WORK INSTRUCTIONS.
Read the records and gather each line that includes "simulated".

Rows from a robot dataset
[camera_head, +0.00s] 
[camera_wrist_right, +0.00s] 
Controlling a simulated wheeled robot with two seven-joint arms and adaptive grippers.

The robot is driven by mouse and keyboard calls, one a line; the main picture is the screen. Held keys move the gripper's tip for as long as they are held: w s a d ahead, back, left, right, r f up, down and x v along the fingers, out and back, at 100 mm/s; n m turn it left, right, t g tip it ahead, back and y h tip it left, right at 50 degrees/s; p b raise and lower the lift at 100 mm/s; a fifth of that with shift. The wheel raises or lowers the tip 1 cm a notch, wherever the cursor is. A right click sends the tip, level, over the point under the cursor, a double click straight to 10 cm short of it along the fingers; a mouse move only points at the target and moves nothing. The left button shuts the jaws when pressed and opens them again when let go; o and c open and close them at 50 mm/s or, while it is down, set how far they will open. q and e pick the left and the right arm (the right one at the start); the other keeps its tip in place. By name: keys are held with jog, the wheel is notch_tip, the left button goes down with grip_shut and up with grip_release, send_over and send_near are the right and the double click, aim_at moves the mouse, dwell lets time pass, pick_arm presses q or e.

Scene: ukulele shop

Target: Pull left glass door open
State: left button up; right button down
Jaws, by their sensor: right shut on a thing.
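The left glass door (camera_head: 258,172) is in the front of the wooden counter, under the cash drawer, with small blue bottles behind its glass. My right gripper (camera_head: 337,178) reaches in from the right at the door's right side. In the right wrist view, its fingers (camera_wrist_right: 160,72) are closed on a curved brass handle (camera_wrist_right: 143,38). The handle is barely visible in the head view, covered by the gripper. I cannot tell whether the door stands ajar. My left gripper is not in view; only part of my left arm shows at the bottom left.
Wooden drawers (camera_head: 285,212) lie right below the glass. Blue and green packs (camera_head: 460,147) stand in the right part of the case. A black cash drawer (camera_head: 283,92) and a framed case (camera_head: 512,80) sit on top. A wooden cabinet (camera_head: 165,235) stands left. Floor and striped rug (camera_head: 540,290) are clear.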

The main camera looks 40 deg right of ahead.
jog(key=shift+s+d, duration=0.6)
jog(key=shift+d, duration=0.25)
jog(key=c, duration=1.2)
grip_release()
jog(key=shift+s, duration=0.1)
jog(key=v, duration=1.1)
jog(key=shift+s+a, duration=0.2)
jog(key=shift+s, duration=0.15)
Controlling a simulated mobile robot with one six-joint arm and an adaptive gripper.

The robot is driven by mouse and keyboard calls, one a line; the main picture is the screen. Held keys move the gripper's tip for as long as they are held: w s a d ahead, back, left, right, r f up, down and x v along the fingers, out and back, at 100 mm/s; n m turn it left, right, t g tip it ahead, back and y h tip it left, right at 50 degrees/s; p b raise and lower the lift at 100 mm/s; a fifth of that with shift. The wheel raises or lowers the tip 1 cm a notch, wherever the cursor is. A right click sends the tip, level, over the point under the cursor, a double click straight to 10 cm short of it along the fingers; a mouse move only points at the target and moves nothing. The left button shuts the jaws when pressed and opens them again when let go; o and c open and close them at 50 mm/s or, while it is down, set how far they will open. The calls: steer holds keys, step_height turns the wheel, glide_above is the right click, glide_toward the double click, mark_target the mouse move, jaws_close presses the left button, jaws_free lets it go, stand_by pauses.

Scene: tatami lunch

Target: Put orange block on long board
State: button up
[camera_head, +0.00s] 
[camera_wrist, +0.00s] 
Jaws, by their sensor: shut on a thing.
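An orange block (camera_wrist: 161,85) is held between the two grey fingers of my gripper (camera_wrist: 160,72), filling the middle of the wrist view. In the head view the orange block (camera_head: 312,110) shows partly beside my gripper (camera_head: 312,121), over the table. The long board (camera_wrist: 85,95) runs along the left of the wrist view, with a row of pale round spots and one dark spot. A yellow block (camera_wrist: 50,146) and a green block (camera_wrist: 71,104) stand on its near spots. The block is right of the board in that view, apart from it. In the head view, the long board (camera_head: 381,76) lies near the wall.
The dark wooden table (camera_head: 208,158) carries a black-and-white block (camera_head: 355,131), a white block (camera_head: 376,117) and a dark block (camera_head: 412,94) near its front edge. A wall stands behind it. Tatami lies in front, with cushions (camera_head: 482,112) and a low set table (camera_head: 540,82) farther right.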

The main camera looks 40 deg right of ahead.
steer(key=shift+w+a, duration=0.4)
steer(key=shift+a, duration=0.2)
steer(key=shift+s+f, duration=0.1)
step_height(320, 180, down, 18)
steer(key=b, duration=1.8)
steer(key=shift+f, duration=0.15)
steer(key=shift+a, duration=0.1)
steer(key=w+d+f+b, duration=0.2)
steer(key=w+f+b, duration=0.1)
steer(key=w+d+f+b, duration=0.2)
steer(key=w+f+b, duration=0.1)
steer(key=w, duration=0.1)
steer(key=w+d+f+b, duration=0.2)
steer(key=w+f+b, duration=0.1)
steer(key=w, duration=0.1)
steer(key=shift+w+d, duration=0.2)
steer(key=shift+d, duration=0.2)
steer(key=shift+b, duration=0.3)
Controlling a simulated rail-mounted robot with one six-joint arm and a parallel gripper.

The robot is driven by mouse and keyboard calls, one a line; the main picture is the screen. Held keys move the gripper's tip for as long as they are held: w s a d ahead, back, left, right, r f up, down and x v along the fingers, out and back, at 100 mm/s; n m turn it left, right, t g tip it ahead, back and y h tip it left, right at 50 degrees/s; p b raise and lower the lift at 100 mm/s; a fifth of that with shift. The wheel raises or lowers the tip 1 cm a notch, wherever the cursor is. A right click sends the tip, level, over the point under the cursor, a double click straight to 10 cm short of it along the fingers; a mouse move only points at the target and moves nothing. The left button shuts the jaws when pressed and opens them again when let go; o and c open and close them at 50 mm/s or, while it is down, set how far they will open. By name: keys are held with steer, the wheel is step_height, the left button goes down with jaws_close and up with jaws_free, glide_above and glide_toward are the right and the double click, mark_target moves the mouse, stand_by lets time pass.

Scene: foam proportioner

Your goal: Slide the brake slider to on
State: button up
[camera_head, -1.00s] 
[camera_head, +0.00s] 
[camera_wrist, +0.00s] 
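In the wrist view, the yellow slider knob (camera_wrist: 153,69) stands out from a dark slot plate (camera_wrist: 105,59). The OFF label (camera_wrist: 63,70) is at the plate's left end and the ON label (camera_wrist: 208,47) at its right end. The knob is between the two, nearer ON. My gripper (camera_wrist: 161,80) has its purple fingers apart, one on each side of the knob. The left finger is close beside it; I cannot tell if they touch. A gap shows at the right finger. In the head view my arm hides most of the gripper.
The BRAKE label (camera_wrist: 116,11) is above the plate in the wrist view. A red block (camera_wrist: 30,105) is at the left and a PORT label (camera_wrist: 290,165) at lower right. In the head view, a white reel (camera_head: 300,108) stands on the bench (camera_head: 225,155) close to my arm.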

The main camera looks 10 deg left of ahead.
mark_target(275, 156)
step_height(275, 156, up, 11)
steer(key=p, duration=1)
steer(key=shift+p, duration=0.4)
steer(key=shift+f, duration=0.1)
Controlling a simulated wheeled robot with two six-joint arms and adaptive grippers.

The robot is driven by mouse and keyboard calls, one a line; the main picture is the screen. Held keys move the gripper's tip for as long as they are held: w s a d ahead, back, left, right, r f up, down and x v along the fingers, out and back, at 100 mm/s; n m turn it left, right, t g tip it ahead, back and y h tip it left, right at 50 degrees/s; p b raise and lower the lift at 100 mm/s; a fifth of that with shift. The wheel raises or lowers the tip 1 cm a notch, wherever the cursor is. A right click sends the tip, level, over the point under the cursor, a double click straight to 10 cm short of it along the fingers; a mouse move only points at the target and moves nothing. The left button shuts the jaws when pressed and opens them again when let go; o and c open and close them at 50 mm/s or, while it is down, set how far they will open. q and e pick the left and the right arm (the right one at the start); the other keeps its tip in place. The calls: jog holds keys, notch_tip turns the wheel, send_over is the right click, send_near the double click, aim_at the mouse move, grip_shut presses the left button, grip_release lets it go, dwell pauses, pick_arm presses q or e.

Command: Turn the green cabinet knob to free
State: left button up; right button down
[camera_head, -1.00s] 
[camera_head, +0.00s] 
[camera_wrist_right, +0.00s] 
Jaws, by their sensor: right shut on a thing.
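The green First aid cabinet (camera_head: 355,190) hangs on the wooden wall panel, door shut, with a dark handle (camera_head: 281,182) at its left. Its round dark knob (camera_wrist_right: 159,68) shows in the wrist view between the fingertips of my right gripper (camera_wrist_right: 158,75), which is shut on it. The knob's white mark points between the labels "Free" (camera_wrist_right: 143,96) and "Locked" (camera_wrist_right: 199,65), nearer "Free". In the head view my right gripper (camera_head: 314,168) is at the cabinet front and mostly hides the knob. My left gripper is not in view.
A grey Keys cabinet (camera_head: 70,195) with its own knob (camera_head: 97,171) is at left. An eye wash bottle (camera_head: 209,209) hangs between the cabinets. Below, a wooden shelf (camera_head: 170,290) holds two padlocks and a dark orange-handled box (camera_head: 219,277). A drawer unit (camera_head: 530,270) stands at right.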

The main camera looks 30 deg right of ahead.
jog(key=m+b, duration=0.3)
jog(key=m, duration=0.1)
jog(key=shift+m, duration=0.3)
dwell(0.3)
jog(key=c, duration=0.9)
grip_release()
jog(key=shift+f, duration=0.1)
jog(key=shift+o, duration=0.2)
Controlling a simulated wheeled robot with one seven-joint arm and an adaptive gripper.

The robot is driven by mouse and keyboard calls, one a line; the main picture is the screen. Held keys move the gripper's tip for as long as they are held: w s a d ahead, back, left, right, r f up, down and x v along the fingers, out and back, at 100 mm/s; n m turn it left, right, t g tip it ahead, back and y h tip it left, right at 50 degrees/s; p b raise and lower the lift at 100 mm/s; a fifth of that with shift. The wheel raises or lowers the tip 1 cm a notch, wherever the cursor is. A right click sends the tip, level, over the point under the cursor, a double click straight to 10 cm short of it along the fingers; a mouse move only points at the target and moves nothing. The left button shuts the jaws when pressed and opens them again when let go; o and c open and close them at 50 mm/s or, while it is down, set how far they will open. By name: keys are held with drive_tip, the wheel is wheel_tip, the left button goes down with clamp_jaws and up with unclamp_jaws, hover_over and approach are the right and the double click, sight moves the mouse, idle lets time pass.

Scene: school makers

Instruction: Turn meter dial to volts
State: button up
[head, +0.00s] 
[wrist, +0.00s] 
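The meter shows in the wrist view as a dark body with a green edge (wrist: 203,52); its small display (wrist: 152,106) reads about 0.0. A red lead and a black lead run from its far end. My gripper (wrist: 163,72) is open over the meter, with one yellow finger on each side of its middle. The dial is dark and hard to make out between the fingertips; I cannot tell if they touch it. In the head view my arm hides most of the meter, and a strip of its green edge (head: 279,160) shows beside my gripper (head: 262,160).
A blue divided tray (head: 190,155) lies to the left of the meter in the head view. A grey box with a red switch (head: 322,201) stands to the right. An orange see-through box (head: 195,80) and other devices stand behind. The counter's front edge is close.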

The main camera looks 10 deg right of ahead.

THE OUTPUT.
Controlling a simulated wheeled robot with two seven-joint arms and adaptive grippers.
Controlling a simulated mobile robot with one six-joint arm and an adaptive gripper.
Controlling a simulated rail-mounted robot with one six-joint arm and a parallel gripper.
Controlling a simulated wheeled robot with two six-joint arms and adaptive grippers.
Controlling a simulated wheeled robot with one seven-joint arm and an adaptive gripper.

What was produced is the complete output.